==== Material

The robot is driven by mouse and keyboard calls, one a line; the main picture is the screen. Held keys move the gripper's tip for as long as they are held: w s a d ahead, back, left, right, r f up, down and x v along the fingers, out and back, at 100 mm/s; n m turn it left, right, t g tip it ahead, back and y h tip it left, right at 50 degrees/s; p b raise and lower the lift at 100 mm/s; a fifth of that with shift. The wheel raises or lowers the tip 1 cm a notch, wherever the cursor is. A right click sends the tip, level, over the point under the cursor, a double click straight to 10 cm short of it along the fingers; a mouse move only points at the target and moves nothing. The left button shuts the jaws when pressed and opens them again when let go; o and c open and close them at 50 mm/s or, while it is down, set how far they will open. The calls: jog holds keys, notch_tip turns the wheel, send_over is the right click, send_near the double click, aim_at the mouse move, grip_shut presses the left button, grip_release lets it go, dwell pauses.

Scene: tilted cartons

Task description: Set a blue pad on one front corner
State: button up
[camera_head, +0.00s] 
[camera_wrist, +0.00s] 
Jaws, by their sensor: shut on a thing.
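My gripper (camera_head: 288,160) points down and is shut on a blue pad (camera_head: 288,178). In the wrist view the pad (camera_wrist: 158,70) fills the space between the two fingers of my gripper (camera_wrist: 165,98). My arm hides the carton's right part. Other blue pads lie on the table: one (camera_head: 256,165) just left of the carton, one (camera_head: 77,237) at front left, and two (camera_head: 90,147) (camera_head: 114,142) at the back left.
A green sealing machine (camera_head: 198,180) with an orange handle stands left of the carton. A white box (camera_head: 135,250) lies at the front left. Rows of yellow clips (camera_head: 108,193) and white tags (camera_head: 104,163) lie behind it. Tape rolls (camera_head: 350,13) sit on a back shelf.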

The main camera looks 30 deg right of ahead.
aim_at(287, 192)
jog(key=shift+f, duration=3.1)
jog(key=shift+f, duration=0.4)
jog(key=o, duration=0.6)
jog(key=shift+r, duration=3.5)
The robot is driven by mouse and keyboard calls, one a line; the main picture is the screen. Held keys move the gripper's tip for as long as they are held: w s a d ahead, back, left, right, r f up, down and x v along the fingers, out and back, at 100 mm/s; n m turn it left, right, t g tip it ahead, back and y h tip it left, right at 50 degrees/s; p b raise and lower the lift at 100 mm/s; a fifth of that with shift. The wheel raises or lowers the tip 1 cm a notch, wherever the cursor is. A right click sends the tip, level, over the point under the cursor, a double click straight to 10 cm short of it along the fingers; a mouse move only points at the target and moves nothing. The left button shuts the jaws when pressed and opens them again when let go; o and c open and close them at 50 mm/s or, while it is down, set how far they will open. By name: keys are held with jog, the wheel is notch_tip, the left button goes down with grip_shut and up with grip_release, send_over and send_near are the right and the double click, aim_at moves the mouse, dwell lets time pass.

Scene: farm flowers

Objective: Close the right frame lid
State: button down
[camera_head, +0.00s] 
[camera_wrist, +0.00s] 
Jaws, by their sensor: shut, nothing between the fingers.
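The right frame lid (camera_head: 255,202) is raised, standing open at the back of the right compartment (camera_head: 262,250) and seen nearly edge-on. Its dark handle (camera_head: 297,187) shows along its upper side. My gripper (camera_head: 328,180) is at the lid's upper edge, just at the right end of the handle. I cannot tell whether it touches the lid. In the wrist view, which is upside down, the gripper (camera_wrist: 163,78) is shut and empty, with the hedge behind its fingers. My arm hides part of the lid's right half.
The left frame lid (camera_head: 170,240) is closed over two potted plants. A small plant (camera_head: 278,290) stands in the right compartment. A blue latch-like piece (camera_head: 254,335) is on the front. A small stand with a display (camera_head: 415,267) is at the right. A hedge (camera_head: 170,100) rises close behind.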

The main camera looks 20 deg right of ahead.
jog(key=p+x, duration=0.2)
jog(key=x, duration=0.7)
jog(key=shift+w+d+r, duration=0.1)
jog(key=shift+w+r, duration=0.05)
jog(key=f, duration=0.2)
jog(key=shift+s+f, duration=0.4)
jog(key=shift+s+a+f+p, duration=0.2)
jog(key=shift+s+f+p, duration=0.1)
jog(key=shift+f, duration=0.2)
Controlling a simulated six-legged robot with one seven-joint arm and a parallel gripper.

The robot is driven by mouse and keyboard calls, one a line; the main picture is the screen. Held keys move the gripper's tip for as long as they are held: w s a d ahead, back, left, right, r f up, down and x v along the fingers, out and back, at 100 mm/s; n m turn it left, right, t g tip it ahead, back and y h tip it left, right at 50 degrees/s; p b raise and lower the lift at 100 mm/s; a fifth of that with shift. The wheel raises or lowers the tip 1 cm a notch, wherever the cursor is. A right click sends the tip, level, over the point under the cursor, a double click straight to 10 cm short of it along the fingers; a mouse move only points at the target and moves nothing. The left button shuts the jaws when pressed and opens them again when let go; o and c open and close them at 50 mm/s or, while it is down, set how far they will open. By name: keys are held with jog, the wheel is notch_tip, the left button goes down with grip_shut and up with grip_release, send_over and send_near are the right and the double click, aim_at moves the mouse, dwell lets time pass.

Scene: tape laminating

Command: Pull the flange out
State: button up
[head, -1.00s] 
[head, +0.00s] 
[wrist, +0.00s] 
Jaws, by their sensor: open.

========

What you should do
Repeat word for word the lines from the line containing "The main camera looks 20 deg right of ahead." to the line containing "Controlling a simulated", both lines included; nothing else should appear.

Finished task
The main camera looks 20 deg right of ahead.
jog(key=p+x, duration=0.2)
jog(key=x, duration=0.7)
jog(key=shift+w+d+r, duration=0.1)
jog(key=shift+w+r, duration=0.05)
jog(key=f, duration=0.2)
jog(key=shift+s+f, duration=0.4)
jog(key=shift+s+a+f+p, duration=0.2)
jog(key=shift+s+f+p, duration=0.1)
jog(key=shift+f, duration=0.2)
Controlling a simulated six-legged robot with one seven-joint arm and a parallel gripper.

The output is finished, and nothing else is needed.